▶ [EXERCISE TASK]
Every record below should be written out exactly; pictures stay out.

- - - - -

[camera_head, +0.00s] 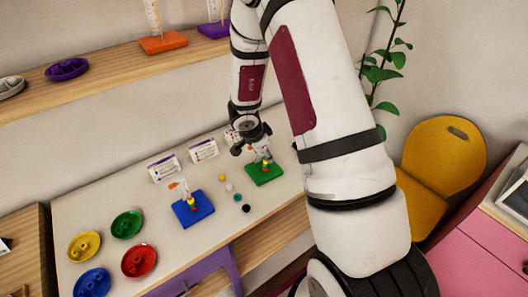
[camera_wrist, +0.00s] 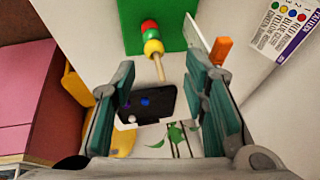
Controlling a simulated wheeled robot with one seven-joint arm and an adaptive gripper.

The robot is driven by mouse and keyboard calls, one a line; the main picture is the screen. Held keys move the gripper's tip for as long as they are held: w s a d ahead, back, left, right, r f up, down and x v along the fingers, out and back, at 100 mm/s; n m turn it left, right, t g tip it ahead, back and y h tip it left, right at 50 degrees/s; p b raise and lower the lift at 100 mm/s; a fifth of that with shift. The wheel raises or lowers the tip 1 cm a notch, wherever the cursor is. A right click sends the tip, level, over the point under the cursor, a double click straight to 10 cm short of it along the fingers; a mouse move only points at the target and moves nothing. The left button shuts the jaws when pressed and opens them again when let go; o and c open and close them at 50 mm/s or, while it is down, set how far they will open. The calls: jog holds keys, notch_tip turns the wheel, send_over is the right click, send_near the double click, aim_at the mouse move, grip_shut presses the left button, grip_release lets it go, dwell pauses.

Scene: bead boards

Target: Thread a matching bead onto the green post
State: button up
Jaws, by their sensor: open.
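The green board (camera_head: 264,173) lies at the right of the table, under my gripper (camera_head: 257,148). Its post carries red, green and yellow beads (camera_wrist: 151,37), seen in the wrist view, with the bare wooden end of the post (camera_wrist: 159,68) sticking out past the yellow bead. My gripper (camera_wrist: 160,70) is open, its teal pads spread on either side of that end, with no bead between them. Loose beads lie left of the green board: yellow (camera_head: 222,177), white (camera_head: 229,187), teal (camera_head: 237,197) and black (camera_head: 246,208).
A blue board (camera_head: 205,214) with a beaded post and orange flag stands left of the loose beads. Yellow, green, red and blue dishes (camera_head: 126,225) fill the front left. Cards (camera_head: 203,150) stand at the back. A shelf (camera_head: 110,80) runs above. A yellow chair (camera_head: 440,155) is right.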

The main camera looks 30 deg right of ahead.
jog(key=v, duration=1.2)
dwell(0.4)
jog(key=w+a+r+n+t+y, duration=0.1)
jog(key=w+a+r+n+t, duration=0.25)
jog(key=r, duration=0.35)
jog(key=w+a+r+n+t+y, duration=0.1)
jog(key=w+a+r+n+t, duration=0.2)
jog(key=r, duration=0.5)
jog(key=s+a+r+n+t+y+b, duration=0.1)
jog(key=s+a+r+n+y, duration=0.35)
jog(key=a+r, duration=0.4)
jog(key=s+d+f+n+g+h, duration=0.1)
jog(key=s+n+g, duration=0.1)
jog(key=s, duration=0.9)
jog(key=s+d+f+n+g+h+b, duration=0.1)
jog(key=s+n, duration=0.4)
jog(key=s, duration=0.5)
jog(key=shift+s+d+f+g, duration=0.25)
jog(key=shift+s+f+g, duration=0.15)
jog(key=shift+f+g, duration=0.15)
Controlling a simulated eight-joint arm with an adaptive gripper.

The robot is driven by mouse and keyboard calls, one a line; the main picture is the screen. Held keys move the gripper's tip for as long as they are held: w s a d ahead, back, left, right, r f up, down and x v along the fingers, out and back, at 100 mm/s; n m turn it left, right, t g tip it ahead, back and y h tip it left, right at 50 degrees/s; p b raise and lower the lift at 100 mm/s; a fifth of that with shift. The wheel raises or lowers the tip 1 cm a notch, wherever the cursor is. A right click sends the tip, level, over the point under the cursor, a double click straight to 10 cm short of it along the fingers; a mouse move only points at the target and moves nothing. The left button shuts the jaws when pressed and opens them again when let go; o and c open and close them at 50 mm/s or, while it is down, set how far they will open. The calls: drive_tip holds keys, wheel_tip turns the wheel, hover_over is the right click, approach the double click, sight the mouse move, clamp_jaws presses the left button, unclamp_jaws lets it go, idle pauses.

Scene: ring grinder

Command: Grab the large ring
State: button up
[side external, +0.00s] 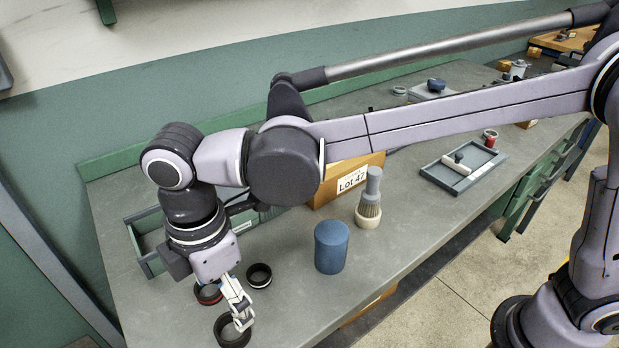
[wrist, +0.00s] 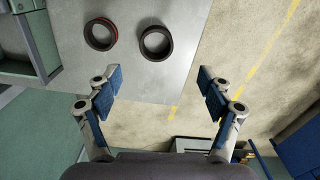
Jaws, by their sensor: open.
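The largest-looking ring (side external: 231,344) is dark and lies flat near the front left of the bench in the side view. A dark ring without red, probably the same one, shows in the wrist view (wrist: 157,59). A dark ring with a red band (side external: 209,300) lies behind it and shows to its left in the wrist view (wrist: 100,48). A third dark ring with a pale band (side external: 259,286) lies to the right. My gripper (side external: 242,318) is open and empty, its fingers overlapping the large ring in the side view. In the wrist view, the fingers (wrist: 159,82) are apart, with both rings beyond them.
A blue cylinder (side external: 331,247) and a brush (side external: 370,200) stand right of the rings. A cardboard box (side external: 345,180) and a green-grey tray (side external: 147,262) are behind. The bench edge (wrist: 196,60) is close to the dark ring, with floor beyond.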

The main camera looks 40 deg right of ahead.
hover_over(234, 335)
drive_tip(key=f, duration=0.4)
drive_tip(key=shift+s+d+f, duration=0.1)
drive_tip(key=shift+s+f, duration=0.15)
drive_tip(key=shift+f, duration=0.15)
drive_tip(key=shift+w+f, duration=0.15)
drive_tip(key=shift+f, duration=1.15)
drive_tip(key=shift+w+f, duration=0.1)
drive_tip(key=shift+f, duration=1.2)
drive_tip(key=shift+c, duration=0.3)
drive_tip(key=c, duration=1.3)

- - - - -

▶ [RESULT]
[camera_head, +0.00s] 
[camera_wrist, +0.00s] 
Controlling a simulated wheeled robot with one seven-joint arm and an adaptive gripper.

The robot is driven by mouse and keyboard calls, one a line; the main picture is the screen. Held keys move the gripper's tip for as long as they are held: w s a d ahead, back, left, right, r f up, down and x v along the fingers, out and back, at 100 mm/s; n m turn it left, right, t g tip it ahead, back and y h tip it left, right at 50 degrees/s; p b raise and lower the lift at 100 mm/s; a fifth of that with shift. The wheel raises or lowers the tip 1 cm a notch, wherever the cursor is. A right click sends the tip, level, over the point under the cursor, a double click straight to 10 cm short of it along the fingers; a mouse move only points at the target and moves nothing. The left button shuts the jaws when pressed and opens them again when let go; o and c open and close them at 50 mm/s or, while it is down, set how far they will open. The calls: jog holds keys, notch_tip turns the wheel, send_over is the right click, send_near the double click, aim_at the mouse move, grip_shut presses the left button, grip_release lets it go, dwell pauses.

Scene: bead boards

Target: Thread a matching bead onto the green post
State: button up
Jaws, by their sensor: open.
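The green board (camera_head: 264,173) lies at the right of the table, under my gripper (camera_head: 257,148). Its post carries red, green and yellow beads (camera_wrist: 151,37), seen in the wrist view, with the bare wooden end of the post (camera_wrist: 159,68) sticking out past the yellow bead. My gripper (camera_wrist: 160,70) is open, its teal pads spread on either side of that end, with no bead between them. Loose beads lie left of the green board: yellow (camera_head: 222,177), white (camera_head: 229,187), teal (camera_head: 237,197) and black (camera_head: 246,208).
A blue board (camera_head: 205,214) with a beaded post and orange flag stands left of the loose beads. Yellow, green, red and blue dishes (camera_head: 126,225) fill the front left. Cards (camera_head: 203,150) stand at the back. A shelf (camera_head: 110,80) runs above. A yellow chair (camera_head: 440,155) is right.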

The main camera looks 30 deg right of ahead.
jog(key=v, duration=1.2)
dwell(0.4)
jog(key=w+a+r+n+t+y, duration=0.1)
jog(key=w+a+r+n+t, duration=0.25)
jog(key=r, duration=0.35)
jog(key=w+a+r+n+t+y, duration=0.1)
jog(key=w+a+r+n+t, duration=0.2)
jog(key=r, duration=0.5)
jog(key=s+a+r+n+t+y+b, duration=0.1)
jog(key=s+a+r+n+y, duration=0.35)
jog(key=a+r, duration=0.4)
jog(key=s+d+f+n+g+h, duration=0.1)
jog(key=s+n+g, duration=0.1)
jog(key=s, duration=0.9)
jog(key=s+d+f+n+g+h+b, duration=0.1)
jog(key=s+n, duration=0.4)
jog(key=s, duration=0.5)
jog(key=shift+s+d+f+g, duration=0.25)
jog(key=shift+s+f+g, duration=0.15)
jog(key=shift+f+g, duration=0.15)
Controlling a simulated eight-joint arm with an adaptive gripper.

The robot is driven by mouse and keyboard calls, one a line; the main picture is the screen. Held keys move the gripper's tip for as long as they are held: w s a d ahead, back, left, right, r f up, down and x v along the fingers, out and back, at 100 mm/s; n m turn it left, right, t g tip it ahead, back and y h tip it left, right at 50 degrees/s; p b raise and lower the lift at 100 mm/s; a fifth of that with shift. The wheel raises or lowers the tip 1 cm a notch, wherever the cursor is. A right click sends the tip, level, over the point under the cursor, a double click straight to 10 cm short of it along the fingers; a mouse move only points at the target and moves nothing. The left button shuts the jaws when pressed and opens them again when let go; o and c open and close them at 50 mm/s or, while it is down, set how far they will open. The calls: drive_tip holds keys, wheel_tip turns the wheel, hover_over is the right click, approach the double click, sight the mouse move, clamp_jaws presses the left button, unclamp_jaws lets it go, idle pauses.

Scene: ring grinder

Command: Grab the large ring
State: button up
[side external, +0.00s] 
[wrist, +0.00s] 
Jaws, by their sensor: open.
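The largest-looking ring (side external: 231,344) is dark and lies flat near the front left of the bench in the side view. A dark ring without red, probably the same one, shows in the wrist view (wrist: 157,59). A dark ring with a red band (side external: 209,300) lies behind it and shows to its left in the wrist view (wrist: 100,48). A third dark ring with a pale band (side external: 259,286) lies to the right. My gripper (side external: 242,318) is open and empty, its fingers overlapping the large ring in the side view. In the wrist view, the fingers (wrist: 159,82) are apart, with both rings beyond them.
A blue cylinder (side external: 331,247) and a brush (side external: 370,200) stand right of the rings. A cardboard box (side external: 345,180) and a green-grey tray (side external: 147,262) are behind. The bench edge (wrist: 196,60) is close to the dark ring, with floor beyond.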

The main camera looks 40 deg right of ahead.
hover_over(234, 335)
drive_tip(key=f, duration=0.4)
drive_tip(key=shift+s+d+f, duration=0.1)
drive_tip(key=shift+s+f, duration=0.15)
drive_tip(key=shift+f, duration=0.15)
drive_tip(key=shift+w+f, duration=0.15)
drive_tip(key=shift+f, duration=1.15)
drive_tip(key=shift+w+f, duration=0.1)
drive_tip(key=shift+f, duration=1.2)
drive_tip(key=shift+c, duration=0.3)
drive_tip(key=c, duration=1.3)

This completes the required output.